* **Given exercise**: Once the pictures are set aside, transcribe the remaining data exactly.

— start of Extracted data —

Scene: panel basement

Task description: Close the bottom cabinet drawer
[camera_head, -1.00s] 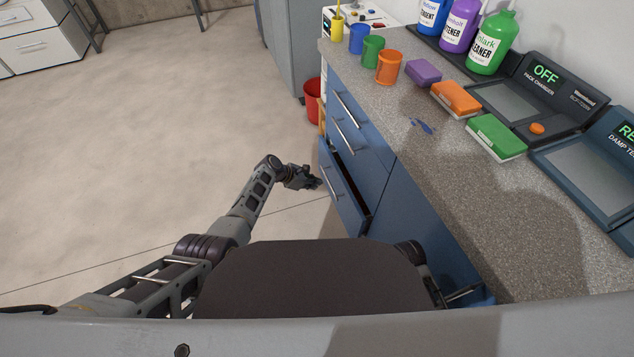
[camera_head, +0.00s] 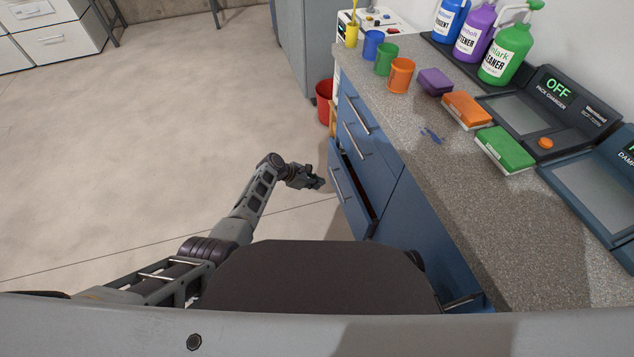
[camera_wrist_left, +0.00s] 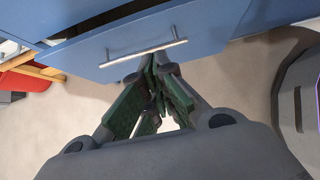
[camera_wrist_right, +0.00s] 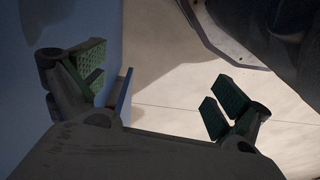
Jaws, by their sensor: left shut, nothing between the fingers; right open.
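The bottom drawer (camera_head: 350,198) of the blue cabinet is partly open, with a dark gap behind its front. In the left wrist view its blue front (camera_wrist_left: 205,30) and silver bar handle (camera_wrist_left: 145,53) are close ahead of my fingers. My left gripper (camera_head: 321,184) is shut and empty, just in front of the drawer front. Its green-padded fingers (camera_wrist_left: 156,62) reach close to the handle; I cannot tell whether they touch it. My right gripper (camera_wrist_right: 155,90) is open and empty, with a blue surface at its left. It is hidden in the head view.
Other blue drawers (camera_head: 362,140) above look shut. The speckled counter (camera_head: 480,210) holds cups, sponges, bottles and two devices. A red bin (camera_head: 325,100) stands beyond the cabinet. The floor (camera_head: 150,130) to the left is clear.

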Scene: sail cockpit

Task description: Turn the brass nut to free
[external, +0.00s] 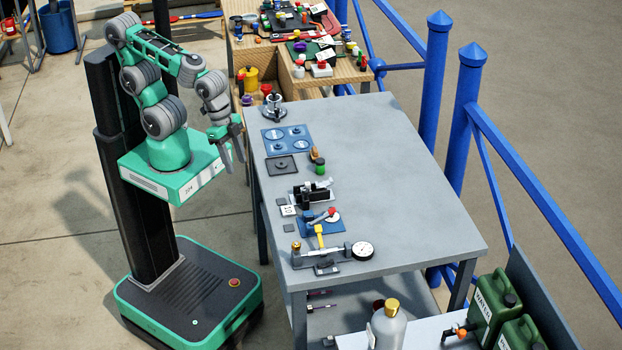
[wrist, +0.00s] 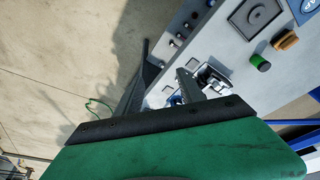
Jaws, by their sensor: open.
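A small brass-coloured nut or knob (external: 296,247) stands at the left end of a grey metal fixture (external: 325,257) near the table's front left corner. A white dial gauge (external: 363,251) is at the fixture's right end. At this size I cannot tell the nut's turned position. My gripper (external: 235,160) is open and empty, pointing down beside the table's left edge, well apart from the nut. In the wrist view my gripper's two dark fingers (wrist: 164,62) are spread, with floor and table edge beyond. The brass nut cannot be made out there.
The table's right half is clear.

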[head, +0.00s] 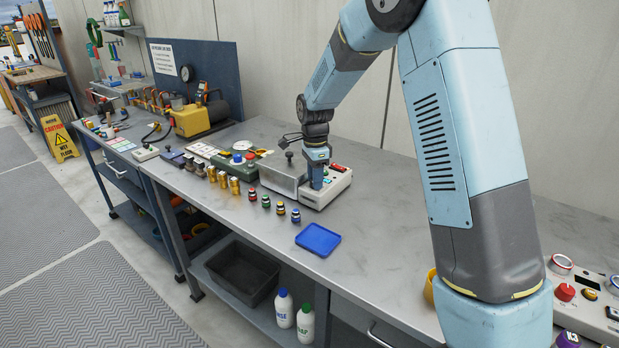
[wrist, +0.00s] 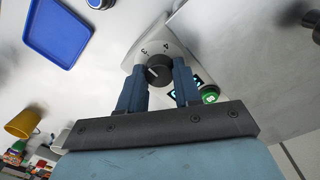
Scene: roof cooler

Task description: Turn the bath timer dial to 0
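The bath timer dial (wrist: 159,70) is a round black knob with a pale pointer mark, on a sloped white panel (wrist: 176,40) in the wrist view. The figures 3 and 4 are legible beside it; other figures are hidden. My gripper (wrist: 160,73) has one blue finger on each side of the dial, and both appear to touch its sides. In the head view my gripper (head: 316,184) is down at the front panel of the bath unit (head: 338,188), and it hides the dial there.
A green button (wrist: 210,97) and a small display sit right beside my finger. The bath's metal housing (head: 283,172) stands behind left. Several small coloured-capped bottles (head: 266,201) and a blue tray (head: 318,239) lie in front. The bench to the right (head: 380,215) is clear.

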— end of Extracted data —

* **Correct answer**:
Scene: panel basement

Task description: Close the bottom cabinet drawer
[camera_head, -1.00s] 
[camera_head, +0.00s] 
[camera_wrist_left, +0.00s] 
[camera_wrist_right, +0.00s] 
Jaws, by their sensor: left shut, nothing between the fingers; right open.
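The bottom drawer (camera_head: 350,198) of the blue cabinet is partly open, with a dark gap behind its front. In the left wrist view its blue front (camera_wrist_left: 205,30) and silver bar handle (camera_wrist_left: 145,53) are close ahead of my fingers. My left gripper (camera_head: 321,184) is shut and empty, just in front of the drawer front. Its green-padded fingers (camera_wrist_left: 156,62) reach close to the handle; I cannot tell whether they touch it. My right gripper (camera_wrist_right: 155,90) is open and empty, with a blue surface at its left. It is hidden in the head view.
Other blue drawers (camera_head: 362,140) above look shut. The speckled counter (camera_head: 480,210) holds cups, sponges, bottles and two devices. A red bin (camera_head: 325,100) stands beyond the cabinet. The floor (camera_head: 150,130) to the left is clear.

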Scene: sail cockpit

Task description: Turn the brass nut to free
[external, +0.00s] 
[wrist, +0.00s] 
Jaws, by their sensor: open.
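A small brass-coloured nut or knob (external: 296,247) stands at the left end of a grey metal fixture (external: 325,257) near the table's front left corner. A white dial gauge (external: 363,251) is at the fixture's right end. At this size I cannot tell the nut's turned position. My gripper (external: 235,160) is open and empty, pointing down beside the table's left edge, well apart from the nut. In the wrist view my gripper's two dark fingers (wrist: 164,62) are spread, with floor and table edge beyond. The brass nut cannot be made out there.
The table's right half is clear.

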[head, +0.00s] 
[wrist, +0.00s] 
Scene: roof cooler

Task description: Turn the bath timer dial to 0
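The bath timer dial (wrist: 159,70) is a round black knob with a pale pointer mark, on a sloped white panel (wrist: 176,40) in the wrist view. The figures 3 and 4 are legible beside it; other figures are hidden. My gripper (wrist: 160,73) has one blue finger on each side of the dial, and both appear to touch its sides. In the head view my gripper (head: 316,184) is down at the front panel of the bath unit (head: 338,188), and it hides the dial there.
A green button (wrist: 210,97) and a small display sit right beside my finger. The bath's metal housing (head: 283,172) stands behind left. Several small coloured-capped bottles (head: 266,201) and a blue tray (head: 318,239) lie in front. The bench to the right (head: 380,215) is clear.

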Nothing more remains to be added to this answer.